QA on an address database is a headache, period. The easiest way to simplify your life in this area is to make sure all the fields hold only a single piece of information that can be automatically verified as correct at entry time. Probability, distance algorithms and regular expressions can check for validity of entry and provide feedback to the user as to what their mistake was and suggest suitable corrections.
One caveat to be aware of is roads with names that are also street types - if you're covering Canada you need to be aware of "Avenue Road" in Toronto which will trip you up big time if you're using the Address1, 2, 3 format.

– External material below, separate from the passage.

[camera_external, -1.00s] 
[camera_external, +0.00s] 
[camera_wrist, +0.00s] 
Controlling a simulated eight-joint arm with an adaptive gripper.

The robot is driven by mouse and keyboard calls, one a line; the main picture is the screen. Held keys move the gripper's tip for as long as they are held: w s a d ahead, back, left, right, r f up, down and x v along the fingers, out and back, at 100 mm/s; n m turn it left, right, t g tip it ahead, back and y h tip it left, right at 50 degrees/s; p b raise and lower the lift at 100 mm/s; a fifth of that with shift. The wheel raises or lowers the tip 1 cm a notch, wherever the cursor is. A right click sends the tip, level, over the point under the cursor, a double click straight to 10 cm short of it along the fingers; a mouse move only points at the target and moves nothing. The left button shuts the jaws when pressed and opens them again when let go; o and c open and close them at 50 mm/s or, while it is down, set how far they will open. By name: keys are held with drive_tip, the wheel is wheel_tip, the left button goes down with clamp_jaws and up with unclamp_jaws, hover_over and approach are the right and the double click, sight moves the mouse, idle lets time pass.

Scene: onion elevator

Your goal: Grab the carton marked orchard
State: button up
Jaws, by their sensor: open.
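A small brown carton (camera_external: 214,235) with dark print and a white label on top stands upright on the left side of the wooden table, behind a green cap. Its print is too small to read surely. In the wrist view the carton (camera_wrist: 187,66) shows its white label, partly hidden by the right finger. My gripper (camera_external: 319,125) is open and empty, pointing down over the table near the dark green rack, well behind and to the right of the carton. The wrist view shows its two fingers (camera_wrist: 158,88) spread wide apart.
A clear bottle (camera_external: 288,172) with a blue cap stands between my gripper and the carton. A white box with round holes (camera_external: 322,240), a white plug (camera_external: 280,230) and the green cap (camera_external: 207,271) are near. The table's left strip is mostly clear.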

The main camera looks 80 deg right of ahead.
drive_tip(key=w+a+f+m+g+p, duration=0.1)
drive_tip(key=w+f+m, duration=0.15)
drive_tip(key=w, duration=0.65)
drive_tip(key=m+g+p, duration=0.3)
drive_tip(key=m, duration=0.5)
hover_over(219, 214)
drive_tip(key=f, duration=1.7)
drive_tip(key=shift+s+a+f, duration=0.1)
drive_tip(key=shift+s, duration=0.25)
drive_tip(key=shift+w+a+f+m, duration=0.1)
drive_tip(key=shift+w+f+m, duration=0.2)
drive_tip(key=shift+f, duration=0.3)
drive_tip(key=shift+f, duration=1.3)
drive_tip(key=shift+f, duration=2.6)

This likely occurs in other places too, although I'm not aware of them - this single instance was enough for me to scream WTF?!
Solution 2:
Be careful not to over-analyze address formats. When you do, you're quite likely to end up with a specification most users will need to work around, effectively forcing them to use the wrong fields, or only filling the primary fields and ignoring the extra fields.
Keep things simple.
A StreetType like mentioned by BenAlabaster will cause problems when you start working with languages different from isolating languages like English or Spanish.

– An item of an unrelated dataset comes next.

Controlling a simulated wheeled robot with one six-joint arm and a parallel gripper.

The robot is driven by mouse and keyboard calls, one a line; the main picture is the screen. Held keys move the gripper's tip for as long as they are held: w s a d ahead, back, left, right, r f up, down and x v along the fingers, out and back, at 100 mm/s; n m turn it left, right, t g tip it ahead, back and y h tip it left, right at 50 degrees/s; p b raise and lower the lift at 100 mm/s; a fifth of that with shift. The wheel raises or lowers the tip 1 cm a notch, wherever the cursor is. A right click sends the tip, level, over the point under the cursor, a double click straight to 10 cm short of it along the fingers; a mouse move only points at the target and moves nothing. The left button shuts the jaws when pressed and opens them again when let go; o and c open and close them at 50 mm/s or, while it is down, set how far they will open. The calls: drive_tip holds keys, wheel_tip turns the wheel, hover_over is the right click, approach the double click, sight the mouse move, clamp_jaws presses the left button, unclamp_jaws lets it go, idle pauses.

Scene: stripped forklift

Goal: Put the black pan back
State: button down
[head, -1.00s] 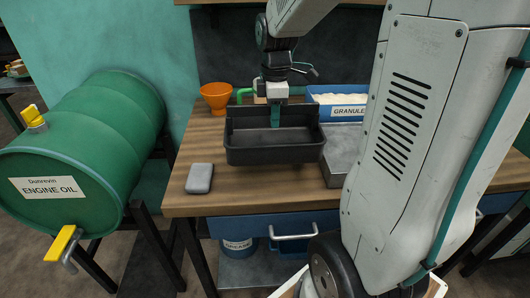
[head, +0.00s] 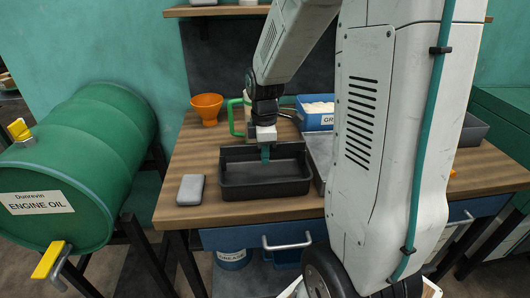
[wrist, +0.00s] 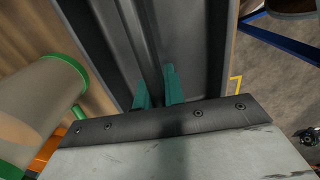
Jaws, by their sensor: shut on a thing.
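The black pan (head: 262,190) is a dark rectangular tray, level and empty, over the front part of the wooden workbench. It is on or just above the bench top; I cannot tell if it touches fully. My gripper (head: 265,152) points down at the pan's back wall, with one teal finger visible inside the wall. In the wrist view my gripper's two teal fingers (wrist: 158,90) are shut on a wall of the pan (wrist: 195,50). The outer finger is hidden in the head view.
A grey block (head: 190,190) lies left of the pan. An orange funnel (head: 207,107), a green-handled jug (head: 239,118) and a blue granule bin (head: 314,118) stand behind. A grey metal tray (head: 319,152) is close on the right. A green oil drum (head: 80,165) is far left.

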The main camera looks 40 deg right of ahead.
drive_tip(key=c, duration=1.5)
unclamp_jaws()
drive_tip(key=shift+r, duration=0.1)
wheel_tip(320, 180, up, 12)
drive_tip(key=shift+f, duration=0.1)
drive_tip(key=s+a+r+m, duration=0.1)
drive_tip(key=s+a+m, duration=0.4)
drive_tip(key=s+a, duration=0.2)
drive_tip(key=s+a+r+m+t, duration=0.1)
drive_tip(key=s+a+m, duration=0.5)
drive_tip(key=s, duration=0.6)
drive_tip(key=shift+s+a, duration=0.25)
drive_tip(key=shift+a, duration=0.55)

To show you how bad things can get in the wild: the "Henriette Roland Holststraat" in Amsterdam, built up from "Henriette" + "Roland Holst" + "straat", which can be abbreviated as the "Roland Holststraat", or "Roland Holststr.", or misspelled as "H.R.Holststr." or "Henriette Roland-Holst straat", depending on the weather. Unless you've got an up-to-date street register for each country on earth, you'll be going nowhere.

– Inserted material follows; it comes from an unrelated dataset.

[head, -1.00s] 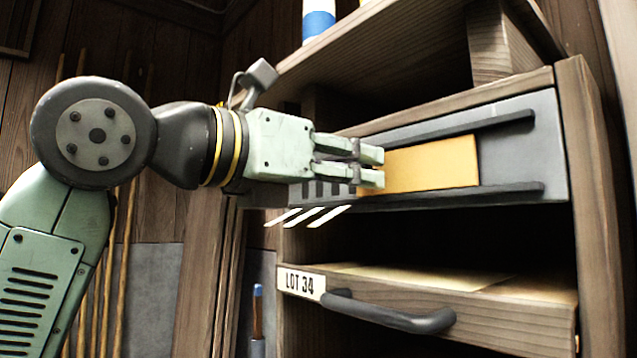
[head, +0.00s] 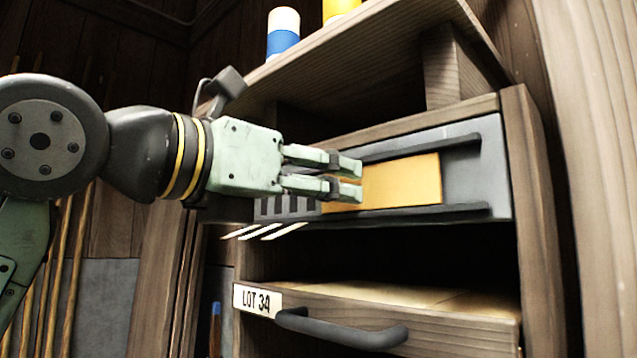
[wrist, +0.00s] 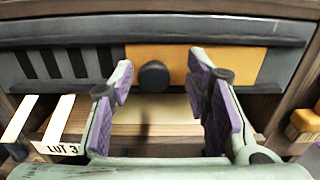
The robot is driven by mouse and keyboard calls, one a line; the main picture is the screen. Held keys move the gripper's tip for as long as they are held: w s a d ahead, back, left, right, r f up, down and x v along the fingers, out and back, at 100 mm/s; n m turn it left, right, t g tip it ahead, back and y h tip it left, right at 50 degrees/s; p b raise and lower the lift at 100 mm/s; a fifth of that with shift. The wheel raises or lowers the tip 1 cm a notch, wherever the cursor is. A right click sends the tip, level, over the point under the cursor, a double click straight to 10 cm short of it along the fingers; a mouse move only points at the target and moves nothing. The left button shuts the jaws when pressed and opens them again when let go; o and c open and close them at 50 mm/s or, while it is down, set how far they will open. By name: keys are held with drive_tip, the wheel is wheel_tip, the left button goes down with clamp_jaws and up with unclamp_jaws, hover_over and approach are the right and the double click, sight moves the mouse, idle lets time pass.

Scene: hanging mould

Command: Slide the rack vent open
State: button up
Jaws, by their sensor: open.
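The rack vent is a grey panel (head: 475,185) with dark slots (head: 283,207) on its left and an orange sliding plate (head: 405,182) between two dark rails. The wrist view shows the orange plate (wrist: 235,62) right of several uncovered slots (wrist: 62,65). A round black knob (wrist: 153,77) stands out from the plate's left part. My gripper (head: 352,179) is at the plate's left part in the head view, where its fingers hide the knob. In the wrist view my gripper (wrist: 160,70) is open, one finger on each side of the knob, with gaps showing.
Pale slanted strips (head: 265,231) show under the slots. A wooden shelf (head: 370,65) overhangs the panel, holding a blue-and-white container (head: 283,35).

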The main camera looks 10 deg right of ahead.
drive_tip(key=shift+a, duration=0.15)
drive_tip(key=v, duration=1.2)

And finally, be careful that in some multilingual countries, names can be different from one language to another! For instance in Brussels where many streets have both a French and a Dutch name: "Avenu du Port" and "Havenlaan", depending on the addressee's preferred language. (Google Maps shows both names alternately, just to be on the safe side.)
You can try to devise all kinds of clever tricks here, but are the sales reps. going to understand this?